--- Start Supplied records ---
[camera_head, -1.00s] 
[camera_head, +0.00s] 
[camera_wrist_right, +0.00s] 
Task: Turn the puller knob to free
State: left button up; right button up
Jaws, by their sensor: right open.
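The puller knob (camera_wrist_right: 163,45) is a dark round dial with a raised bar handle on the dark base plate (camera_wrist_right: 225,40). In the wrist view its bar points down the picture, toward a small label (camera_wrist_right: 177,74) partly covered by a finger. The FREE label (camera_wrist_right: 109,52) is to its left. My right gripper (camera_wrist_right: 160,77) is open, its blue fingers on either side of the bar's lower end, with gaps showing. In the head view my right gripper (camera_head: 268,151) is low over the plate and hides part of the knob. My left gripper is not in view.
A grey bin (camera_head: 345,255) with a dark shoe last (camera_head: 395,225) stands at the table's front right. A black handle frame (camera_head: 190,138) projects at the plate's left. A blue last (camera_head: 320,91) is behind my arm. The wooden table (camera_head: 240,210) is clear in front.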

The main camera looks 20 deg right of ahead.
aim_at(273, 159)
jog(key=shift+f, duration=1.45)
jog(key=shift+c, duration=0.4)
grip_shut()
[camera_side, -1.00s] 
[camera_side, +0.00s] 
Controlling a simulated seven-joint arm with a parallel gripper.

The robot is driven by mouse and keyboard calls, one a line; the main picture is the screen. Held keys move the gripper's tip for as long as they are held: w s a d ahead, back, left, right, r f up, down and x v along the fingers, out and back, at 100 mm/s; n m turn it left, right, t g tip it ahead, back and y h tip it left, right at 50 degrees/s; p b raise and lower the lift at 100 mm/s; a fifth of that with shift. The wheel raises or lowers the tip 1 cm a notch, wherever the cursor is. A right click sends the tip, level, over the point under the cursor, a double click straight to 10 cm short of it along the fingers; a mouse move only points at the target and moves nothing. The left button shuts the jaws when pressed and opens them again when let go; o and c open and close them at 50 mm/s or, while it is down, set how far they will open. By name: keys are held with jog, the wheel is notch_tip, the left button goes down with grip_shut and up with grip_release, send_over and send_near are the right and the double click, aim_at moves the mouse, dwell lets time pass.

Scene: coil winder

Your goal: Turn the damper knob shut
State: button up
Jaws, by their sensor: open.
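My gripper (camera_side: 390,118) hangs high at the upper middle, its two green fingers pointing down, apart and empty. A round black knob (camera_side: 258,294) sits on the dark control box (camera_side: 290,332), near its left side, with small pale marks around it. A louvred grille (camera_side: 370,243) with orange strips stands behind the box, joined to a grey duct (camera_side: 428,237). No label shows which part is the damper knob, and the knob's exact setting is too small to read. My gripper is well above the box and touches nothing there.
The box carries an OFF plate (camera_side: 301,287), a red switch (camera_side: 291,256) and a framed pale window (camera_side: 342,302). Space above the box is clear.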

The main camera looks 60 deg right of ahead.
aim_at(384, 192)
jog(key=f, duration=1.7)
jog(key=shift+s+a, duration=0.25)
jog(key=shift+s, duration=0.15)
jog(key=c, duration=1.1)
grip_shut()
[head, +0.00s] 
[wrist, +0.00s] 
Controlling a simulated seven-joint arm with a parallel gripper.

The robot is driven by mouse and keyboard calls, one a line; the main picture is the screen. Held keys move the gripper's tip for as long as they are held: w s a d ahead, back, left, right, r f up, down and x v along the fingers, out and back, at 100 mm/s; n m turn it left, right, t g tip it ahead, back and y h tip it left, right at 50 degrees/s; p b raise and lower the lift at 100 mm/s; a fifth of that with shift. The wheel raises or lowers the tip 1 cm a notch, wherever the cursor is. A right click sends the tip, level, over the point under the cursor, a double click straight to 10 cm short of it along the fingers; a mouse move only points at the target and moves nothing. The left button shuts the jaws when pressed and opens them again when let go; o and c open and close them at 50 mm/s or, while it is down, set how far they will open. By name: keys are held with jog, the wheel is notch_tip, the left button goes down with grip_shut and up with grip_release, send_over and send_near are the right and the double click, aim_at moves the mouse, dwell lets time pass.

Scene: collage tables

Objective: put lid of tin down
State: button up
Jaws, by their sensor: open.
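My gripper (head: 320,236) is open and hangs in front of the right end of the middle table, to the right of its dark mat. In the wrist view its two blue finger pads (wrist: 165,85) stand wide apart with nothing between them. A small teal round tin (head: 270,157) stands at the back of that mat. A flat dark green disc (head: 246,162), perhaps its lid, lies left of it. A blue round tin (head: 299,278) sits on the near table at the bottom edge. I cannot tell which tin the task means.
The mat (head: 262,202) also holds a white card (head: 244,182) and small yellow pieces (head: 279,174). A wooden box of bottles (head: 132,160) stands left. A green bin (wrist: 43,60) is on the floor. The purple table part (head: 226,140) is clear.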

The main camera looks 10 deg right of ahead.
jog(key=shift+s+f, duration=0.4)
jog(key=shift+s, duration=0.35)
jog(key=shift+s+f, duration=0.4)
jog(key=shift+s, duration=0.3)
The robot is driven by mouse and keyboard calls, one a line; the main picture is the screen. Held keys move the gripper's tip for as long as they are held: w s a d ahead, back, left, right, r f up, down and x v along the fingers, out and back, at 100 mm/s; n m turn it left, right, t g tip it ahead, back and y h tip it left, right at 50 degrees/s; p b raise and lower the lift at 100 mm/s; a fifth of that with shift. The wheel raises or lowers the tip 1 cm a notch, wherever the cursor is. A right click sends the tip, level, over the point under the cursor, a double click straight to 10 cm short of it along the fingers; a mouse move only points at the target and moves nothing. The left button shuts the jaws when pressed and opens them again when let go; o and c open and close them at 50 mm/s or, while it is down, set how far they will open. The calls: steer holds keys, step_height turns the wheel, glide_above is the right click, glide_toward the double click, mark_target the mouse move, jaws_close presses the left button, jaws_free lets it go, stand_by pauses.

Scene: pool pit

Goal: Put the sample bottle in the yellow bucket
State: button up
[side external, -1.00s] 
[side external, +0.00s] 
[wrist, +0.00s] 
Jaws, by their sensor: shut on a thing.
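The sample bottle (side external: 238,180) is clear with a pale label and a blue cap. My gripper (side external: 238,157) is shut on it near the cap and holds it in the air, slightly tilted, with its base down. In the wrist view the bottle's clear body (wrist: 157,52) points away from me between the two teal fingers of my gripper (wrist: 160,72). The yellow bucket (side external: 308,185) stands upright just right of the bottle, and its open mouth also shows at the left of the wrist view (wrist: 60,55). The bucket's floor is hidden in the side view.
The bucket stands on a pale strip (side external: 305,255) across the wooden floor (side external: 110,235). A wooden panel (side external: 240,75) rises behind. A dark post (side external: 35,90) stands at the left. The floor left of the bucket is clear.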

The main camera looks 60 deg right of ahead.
--- End Supplied records ---
--- Start Supplied records ---
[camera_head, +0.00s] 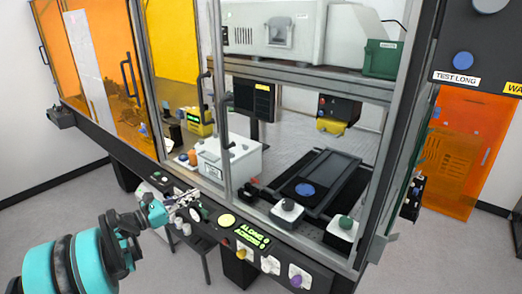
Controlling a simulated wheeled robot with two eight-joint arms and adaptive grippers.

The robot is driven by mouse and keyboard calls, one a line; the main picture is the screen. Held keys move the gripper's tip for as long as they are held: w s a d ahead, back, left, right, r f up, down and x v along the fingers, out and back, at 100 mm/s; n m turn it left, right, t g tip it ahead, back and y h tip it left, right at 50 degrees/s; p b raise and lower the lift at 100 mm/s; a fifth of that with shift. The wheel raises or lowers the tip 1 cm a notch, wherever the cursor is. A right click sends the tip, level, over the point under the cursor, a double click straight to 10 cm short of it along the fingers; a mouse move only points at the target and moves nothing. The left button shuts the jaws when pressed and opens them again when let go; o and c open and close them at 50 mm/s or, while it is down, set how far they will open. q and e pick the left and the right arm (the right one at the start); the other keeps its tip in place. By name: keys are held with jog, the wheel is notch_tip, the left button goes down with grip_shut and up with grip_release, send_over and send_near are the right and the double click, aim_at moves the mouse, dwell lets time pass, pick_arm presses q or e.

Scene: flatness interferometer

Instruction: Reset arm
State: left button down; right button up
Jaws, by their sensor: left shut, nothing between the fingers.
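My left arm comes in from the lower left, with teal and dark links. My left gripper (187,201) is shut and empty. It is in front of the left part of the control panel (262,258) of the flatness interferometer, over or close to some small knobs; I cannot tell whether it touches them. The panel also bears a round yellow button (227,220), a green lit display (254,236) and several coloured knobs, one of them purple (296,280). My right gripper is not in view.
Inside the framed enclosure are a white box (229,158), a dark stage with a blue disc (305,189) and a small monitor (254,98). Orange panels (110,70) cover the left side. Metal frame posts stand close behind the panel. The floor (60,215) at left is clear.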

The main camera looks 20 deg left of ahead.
--- End Supplied records ---
--- Start Supplied records ---
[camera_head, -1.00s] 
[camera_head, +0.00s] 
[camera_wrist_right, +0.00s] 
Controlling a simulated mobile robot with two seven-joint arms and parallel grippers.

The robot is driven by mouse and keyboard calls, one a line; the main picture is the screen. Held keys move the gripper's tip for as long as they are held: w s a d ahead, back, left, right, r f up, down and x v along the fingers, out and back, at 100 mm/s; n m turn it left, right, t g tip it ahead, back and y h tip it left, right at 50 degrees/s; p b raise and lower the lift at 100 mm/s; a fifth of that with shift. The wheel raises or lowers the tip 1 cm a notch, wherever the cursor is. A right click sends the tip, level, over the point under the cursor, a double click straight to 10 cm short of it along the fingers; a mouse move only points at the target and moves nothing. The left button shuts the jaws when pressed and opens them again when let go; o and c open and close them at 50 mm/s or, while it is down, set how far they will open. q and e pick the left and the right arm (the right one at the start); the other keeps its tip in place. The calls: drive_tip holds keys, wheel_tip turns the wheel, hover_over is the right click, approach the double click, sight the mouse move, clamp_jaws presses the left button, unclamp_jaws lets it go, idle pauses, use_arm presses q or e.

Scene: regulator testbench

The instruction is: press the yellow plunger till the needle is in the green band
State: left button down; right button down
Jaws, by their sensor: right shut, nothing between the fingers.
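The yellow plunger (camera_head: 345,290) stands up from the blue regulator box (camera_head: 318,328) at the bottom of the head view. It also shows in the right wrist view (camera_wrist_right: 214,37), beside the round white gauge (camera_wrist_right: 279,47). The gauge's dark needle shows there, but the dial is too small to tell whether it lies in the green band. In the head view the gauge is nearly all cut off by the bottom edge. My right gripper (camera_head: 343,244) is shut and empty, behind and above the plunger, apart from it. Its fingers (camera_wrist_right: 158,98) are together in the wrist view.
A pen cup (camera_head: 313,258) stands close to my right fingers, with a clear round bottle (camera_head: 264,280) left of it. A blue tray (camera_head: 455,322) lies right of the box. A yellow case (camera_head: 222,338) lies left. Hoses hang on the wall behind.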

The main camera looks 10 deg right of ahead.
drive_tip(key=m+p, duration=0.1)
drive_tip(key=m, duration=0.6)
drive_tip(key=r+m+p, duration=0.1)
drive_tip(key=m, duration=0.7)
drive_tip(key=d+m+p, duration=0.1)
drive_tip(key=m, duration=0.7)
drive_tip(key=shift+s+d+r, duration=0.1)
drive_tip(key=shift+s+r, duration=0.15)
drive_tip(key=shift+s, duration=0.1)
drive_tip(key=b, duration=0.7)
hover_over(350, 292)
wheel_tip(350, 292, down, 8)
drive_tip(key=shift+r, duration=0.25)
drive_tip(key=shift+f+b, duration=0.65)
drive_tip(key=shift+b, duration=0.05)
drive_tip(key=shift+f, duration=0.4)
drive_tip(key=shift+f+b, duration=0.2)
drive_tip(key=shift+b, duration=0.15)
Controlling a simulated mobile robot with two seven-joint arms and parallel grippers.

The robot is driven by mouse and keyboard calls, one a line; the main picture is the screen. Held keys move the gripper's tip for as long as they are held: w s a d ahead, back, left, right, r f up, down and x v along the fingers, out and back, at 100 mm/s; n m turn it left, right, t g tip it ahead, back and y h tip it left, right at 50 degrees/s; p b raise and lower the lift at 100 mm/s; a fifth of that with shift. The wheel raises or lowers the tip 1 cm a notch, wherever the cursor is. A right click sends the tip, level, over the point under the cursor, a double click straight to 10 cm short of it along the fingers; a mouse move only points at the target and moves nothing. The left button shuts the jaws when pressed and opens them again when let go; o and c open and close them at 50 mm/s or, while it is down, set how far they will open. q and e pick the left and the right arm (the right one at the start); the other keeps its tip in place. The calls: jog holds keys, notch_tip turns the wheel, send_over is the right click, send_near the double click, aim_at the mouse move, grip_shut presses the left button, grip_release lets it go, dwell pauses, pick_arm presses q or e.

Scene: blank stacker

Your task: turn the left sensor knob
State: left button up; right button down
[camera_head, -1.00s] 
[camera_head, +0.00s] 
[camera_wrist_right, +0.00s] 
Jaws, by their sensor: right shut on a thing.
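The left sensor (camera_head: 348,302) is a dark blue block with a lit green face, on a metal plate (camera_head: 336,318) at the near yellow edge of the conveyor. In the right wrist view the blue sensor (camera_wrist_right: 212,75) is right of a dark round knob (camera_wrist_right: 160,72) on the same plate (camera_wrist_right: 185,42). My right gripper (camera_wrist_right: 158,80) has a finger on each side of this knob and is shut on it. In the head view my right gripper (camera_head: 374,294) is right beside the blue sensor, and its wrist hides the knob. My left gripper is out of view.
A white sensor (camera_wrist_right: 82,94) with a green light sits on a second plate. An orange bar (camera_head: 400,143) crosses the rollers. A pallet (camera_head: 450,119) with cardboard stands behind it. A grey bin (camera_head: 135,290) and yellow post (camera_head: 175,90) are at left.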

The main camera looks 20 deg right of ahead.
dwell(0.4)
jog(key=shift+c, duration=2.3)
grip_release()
--- End Supplied records ---
● **Exercise details**
List every line in the records above that contains the word "State".

● **Reply**
State: left button up; right button up
State: button up
State: button up
State: button up
State: left button down; right button up
State: left button down; right button down
State: left button up; right button down

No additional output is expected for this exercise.